In this exercise, return the whole listing exactly, excluding any images.

######

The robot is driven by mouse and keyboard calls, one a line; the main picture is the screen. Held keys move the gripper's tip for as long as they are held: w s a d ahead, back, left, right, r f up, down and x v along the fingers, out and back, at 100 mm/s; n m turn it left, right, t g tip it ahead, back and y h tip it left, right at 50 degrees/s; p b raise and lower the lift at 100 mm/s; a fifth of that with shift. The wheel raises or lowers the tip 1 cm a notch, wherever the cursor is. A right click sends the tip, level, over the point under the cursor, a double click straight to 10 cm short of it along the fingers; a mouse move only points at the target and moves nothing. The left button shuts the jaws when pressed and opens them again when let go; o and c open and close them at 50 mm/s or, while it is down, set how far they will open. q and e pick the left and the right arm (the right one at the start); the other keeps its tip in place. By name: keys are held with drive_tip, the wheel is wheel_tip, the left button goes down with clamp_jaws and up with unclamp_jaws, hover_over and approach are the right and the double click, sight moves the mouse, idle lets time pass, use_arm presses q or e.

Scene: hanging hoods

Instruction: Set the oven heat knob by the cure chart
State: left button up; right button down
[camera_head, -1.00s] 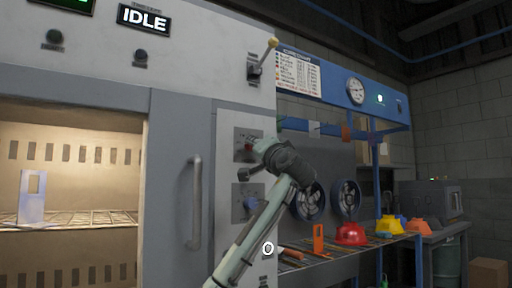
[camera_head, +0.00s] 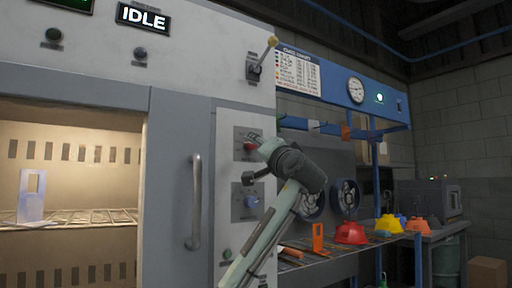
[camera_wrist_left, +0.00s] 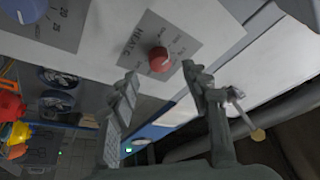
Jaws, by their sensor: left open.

######

- Solution to this task -
The robot is driven by mouse and keyboard calls, one a line; the main picture is the screen. Held keys move the gripper's tip for as long as they are held: w s a d ahead, back, left, right, r f up, down and x v along the fingers, out and back, at 100 mm/s; n m turn it left, right, t g tip it ahead, back and y h tip it left, right at 50 degrees/s; p b raise and lower the lift at 100 mm/s; a fifth of that with shift. The wheel raises or lowers the tip 1 cm a notch, wherever the cursor is. A right click sends the tip, level, over the point under the cursor, a double click straight to 10 cm short of it along the fingers; a mouse move only points at the target and moves nothing. The left button shuts the jaws when pressed and opens them again when let go; o and c open and close them at 50 mm/s or, while it is down, set how far they will open. q and e pick the left and the right arm (the right one at the start); the other keeps its tip in place. By name: keys are held with drive_tip, the wheel is wheel_tip, the left button goes down with clamp_jaws and up with unclamp_jaws, hover_over and approach are the right and the double click, sight moves the mouse, idle lets time pass, use_arm presses q or e.

Scene: hanging hoods

Instruction: Set the oven heat knob by the cure chart
State: left button up; right button down
[camera_head, -1.00s] 
[camera_head, +0.00s] 
[camera_wrist_left, +0.00s] 
Jaws, by their sensor: left open.

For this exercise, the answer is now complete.